▶ **Task to carry out**
Extract from the listing each line in which the word "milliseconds" appears.

(Robot control records)
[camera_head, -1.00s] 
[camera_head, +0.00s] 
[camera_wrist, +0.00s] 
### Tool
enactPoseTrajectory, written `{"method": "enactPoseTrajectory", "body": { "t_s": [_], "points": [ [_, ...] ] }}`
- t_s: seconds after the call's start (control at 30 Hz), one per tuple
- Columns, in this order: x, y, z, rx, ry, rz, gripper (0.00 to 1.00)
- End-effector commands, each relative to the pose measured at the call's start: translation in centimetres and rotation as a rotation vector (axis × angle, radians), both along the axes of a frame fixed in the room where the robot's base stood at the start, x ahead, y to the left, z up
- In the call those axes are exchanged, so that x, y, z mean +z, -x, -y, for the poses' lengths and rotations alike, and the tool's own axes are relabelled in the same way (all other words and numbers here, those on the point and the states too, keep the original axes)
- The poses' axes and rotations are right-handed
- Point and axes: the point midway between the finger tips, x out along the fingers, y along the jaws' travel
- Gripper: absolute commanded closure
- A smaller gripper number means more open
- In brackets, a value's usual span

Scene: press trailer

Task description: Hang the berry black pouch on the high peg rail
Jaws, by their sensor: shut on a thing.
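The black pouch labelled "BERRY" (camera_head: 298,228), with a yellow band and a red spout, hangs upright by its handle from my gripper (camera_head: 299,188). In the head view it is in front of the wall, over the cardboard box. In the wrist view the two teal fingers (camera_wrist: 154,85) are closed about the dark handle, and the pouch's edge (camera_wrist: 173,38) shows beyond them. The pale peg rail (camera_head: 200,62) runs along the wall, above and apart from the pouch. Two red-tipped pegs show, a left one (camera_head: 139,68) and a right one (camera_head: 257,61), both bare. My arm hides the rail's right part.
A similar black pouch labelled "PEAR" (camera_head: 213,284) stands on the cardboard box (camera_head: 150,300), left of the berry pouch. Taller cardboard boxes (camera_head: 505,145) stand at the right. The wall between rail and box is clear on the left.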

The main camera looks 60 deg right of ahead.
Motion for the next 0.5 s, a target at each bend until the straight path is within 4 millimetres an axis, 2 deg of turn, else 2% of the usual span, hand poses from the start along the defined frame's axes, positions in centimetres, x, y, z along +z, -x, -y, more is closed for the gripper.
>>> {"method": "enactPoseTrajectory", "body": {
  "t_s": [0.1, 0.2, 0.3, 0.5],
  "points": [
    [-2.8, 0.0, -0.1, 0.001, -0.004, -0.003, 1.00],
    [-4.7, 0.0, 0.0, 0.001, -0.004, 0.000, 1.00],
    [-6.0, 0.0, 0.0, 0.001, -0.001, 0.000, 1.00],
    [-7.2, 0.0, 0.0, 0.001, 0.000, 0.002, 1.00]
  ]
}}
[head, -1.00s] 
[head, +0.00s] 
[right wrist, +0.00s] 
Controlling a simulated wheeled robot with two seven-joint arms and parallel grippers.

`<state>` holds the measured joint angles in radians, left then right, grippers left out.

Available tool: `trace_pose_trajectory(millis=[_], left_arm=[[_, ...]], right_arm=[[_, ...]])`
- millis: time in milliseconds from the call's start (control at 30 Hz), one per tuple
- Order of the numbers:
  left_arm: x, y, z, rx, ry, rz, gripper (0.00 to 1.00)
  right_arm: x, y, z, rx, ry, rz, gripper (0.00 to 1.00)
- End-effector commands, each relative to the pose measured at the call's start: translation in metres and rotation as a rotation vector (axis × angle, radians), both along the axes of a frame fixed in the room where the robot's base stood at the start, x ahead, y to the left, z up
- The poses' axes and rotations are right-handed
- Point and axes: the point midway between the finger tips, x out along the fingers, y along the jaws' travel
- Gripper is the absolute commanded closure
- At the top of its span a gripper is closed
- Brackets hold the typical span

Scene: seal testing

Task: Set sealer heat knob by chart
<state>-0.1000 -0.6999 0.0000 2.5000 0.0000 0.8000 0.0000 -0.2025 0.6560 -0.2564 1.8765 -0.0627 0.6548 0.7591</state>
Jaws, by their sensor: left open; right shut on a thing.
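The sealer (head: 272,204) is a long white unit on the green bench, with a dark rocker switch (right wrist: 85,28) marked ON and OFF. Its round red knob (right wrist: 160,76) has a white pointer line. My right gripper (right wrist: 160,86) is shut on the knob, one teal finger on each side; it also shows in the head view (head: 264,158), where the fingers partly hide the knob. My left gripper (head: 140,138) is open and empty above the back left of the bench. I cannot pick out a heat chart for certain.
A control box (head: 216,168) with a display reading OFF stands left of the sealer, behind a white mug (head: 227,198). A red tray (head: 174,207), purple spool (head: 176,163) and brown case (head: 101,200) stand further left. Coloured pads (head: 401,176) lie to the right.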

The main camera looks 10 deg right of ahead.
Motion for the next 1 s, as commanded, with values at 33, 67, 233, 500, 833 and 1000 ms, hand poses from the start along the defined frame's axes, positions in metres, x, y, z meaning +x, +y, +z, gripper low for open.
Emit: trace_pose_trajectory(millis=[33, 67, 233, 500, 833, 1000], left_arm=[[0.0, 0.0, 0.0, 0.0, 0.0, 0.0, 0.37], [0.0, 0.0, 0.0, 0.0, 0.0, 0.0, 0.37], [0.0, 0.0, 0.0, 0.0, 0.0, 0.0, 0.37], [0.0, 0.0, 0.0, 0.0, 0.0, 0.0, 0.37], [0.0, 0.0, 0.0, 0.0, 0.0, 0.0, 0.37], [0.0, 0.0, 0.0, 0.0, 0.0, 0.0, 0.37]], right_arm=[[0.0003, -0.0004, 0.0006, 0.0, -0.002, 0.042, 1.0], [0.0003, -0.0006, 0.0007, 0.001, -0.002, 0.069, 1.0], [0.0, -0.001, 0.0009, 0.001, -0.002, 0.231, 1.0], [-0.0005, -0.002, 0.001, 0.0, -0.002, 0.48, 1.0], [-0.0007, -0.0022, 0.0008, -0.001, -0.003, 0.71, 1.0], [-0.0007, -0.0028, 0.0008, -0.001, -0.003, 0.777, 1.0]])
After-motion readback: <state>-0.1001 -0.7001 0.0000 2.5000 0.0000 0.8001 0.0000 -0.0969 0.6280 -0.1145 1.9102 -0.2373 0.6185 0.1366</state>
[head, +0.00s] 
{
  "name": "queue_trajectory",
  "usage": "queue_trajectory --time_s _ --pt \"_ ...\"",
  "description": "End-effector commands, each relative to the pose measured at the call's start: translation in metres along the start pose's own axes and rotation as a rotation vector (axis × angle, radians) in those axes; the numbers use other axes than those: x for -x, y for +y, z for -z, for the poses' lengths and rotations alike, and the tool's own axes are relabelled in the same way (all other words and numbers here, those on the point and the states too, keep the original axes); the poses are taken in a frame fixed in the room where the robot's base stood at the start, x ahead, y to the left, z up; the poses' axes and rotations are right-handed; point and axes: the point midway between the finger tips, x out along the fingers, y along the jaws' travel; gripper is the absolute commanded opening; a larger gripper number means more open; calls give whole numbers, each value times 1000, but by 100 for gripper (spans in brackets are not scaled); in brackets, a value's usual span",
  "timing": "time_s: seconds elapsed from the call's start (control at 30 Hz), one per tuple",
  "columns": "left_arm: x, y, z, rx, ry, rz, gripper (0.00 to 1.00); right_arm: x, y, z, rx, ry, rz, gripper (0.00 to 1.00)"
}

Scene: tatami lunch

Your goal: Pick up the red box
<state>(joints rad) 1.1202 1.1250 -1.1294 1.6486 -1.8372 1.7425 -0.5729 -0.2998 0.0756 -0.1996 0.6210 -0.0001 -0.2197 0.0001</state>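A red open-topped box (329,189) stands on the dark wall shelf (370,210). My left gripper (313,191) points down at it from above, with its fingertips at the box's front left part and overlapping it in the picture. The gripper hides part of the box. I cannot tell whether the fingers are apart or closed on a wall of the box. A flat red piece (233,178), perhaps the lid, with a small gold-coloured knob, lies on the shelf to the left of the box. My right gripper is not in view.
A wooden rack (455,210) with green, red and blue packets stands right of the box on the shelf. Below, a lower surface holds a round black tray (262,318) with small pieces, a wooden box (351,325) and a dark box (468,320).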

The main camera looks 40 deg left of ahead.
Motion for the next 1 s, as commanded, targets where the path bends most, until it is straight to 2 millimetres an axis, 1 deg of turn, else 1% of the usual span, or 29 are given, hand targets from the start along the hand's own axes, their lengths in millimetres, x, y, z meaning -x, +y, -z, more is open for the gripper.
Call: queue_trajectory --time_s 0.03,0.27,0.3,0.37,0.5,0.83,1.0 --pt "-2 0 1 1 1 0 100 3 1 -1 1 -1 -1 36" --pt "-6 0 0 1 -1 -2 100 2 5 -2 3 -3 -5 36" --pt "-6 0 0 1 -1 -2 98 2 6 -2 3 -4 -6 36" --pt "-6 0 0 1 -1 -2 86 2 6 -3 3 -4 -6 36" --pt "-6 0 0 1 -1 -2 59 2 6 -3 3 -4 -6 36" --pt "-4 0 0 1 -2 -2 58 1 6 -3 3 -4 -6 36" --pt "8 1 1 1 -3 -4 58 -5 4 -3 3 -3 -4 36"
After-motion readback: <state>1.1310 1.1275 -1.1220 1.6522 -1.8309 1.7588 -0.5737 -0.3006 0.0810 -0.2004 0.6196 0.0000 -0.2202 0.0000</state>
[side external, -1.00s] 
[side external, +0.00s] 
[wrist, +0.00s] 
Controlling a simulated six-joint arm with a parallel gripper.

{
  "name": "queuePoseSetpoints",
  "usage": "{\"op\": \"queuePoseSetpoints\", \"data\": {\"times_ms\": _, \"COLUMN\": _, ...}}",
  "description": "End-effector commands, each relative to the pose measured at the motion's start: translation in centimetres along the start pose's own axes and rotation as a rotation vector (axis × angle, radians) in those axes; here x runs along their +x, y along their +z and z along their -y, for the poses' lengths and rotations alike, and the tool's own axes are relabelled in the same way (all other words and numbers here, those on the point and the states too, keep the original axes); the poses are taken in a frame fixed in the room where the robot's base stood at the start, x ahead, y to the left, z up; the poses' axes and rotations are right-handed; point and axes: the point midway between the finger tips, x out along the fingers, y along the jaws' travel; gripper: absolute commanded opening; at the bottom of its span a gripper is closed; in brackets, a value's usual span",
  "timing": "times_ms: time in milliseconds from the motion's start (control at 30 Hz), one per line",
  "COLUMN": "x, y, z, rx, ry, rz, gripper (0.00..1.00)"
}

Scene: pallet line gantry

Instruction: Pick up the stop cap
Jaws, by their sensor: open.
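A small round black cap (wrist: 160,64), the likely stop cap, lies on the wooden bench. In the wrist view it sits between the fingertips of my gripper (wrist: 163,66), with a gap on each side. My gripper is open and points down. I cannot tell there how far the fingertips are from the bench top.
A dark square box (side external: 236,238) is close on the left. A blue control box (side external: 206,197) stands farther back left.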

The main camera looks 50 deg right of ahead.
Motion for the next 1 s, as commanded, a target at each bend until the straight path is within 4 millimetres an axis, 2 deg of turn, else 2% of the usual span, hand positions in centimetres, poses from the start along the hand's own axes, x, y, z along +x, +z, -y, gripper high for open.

▶ **Expected output**
- millis: time in milliseconds from the call's start (control at 30 Hz), one per tuple
  "timing": "times_ms: time in milliseconds from the motion's start (control at 30 Hz), one per line",

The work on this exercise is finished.